** start Extracted data **

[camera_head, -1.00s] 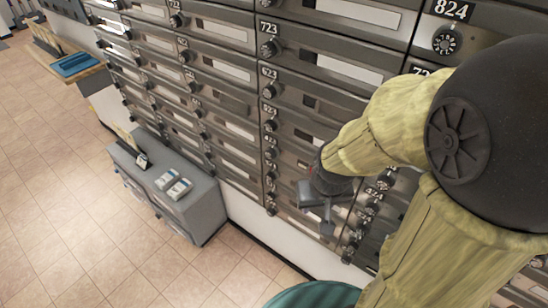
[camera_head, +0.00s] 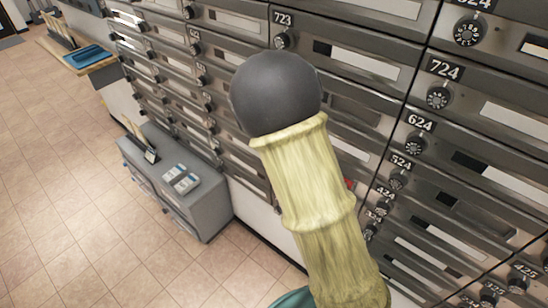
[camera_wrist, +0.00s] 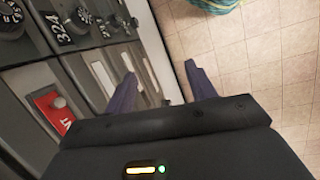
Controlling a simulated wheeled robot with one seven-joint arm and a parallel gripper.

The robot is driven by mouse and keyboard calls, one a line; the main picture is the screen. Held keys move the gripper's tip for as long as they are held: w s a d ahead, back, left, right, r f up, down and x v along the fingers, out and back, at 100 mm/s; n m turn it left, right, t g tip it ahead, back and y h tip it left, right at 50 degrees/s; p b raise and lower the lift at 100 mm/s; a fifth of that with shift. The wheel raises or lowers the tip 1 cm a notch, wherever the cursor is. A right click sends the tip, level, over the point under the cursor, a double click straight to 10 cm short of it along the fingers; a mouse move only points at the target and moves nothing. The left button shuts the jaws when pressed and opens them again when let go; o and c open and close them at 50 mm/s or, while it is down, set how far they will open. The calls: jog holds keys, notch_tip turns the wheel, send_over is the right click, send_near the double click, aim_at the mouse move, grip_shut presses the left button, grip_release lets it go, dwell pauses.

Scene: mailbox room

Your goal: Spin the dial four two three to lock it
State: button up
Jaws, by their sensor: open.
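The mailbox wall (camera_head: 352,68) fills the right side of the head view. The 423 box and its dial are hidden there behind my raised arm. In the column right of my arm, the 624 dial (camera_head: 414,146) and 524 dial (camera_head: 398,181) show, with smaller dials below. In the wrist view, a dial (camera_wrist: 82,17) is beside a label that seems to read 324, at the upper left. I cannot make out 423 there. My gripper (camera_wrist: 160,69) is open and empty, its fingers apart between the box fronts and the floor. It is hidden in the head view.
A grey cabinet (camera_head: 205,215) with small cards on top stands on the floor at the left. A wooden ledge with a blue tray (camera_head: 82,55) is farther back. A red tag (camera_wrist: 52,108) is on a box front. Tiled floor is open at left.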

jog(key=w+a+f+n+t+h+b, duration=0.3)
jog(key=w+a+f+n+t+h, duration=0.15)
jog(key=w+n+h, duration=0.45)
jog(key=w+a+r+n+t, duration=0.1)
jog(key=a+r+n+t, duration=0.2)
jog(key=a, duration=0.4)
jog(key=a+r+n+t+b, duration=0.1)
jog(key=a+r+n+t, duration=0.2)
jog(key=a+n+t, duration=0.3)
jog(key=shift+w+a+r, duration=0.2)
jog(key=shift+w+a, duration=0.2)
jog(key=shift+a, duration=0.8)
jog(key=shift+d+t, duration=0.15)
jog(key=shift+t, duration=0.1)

** end Extracted data **
** start Extracted data **

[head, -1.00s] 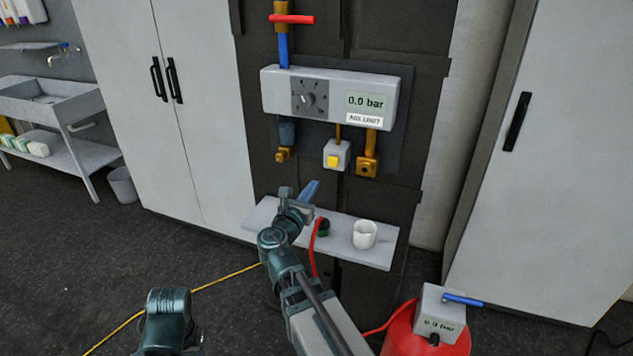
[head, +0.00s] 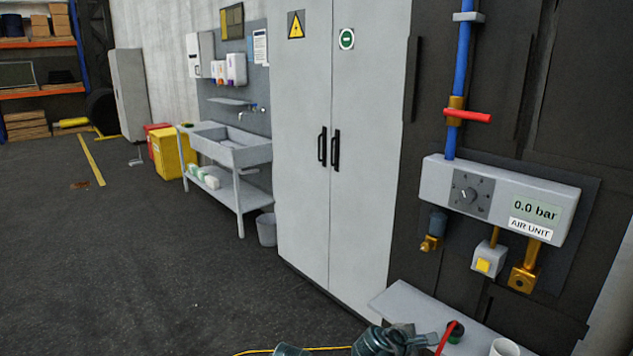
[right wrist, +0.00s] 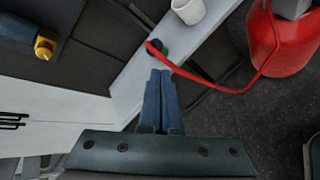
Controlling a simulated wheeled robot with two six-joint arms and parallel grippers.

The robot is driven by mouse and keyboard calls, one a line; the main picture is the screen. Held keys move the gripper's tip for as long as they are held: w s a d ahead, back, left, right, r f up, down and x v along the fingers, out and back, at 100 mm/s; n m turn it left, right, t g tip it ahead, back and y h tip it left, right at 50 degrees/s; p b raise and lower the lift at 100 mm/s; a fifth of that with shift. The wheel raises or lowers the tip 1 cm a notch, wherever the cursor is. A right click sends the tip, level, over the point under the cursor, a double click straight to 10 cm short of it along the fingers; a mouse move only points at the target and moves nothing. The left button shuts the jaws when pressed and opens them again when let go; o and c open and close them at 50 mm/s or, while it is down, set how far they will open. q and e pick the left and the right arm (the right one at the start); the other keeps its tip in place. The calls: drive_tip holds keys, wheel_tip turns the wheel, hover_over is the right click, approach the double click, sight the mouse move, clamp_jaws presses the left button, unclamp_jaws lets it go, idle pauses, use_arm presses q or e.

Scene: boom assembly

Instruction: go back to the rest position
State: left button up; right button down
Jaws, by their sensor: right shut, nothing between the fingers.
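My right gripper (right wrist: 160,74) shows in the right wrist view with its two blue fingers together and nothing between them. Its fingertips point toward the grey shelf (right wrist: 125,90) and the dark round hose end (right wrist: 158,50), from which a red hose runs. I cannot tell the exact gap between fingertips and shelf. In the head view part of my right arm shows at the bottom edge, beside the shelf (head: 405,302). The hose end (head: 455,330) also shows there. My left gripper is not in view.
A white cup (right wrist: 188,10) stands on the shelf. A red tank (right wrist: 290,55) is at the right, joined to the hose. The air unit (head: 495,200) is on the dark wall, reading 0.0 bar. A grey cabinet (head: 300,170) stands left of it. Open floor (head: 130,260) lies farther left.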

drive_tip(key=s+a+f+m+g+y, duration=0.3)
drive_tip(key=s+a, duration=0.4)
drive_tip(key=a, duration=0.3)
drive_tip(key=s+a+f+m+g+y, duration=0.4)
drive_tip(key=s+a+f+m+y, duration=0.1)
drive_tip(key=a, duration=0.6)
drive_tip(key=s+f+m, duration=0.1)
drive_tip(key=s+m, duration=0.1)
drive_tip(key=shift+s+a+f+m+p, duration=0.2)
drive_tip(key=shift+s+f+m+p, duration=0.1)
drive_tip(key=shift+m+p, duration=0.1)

** end Extracted data **

▶ **What the task asks**
Start at the line above containing "[camera_head, -1.00s]" and stop at the line containing "Controlling a simulated wheeled robot with one": print those lines and everything between them exactly, but not the pictures.

▶ **Final result**
[camera_head, -1.00s] 
[camera_head, +0.00s] 
[camera_wrist, +0.00s] 
Controlling a simulated wheeled robot with one seven-joint arm and a parallel gripper.

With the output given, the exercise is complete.